WHAT IS REQUIRED: Go through the lines below. Copy those with "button".

[Begin DATASET SECTION]

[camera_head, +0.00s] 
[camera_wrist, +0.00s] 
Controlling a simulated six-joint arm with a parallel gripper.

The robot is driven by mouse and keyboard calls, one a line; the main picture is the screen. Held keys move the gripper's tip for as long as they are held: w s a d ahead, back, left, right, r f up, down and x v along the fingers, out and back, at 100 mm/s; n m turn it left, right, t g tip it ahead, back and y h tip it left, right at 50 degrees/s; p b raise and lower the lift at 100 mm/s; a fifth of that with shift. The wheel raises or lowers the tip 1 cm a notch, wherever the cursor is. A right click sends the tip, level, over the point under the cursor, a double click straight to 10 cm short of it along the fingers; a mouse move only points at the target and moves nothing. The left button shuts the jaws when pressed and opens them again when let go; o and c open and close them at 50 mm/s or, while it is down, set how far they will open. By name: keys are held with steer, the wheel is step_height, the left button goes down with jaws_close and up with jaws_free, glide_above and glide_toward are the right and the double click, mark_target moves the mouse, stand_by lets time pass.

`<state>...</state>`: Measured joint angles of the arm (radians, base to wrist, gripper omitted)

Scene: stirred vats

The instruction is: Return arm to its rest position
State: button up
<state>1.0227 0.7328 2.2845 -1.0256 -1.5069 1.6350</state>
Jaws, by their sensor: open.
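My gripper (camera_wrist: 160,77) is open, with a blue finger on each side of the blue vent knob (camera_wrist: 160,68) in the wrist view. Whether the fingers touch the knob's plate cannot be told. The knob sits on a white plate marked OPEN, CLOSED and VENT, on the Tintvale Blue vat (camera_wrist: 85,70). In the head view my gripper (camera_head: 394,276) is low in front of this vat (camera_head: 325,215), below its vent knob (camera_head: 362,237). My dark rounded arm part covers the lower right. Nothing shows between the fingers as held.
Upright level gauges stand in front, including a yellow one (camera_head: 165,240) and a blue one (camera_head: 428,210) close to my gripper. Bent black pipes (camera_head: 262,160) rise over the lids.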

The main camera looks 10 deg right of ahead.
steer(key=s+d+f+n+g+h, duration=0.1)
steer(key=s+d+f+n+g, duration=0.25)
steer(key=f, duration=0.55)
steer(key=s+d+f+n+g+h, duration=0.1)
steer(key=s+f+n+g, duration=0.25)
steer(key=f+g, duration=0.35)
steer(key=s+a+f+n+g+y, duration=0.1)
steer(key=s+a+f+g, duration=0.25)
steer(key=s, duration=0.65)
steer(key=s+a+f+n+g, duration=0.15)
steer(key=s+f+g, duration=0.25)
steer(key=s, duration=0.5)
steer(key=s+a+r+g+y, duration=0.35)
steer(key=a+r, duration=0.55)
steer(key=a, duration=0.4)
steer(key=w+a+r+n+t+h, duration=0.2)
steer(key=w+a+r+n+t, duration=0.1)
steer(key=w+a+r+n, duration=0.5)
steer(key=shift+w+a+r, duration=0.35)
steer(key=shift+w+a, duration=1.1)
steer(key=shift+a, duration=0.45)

[End DATASET SECTION]

OUTPUT FOR THIS TASK:
The robot is driven by mouse and keyboard calls, one a line; the main picture is the screen. Held keys move the gripper's tip for as long as they are held: w s a d ahead, back, left, right, r f up, down and x v along the fingers, out and back, at 100 mm/s; n m turn it left, right, t g tip it ahead, back and y h tip it left, right at 50 degrees/s; p b raise and lower the lift at 100 mm/s; a fifth of that with shift. The wheel raises or lowers the tip 1 cm a notch, wherever the cursor is. A right click sends the tip, level, over the point under the cursor, a double click straight to 10 cm short of it along the fingers; a mouse move only points at the target and moves nothing. The left button shuts the jaws when pressed and opens them again when let go; o and c open and close them at 50 mm/s or, while it is down, set how far they will open. By name: keys are held with steer, the wheel is step_height, the left button goes down with jaws_close and up with jaws_free, glide_above and glide_toward are the right and the double click, mark_target moves the mouse, stand_by lets time pass.
State: button up

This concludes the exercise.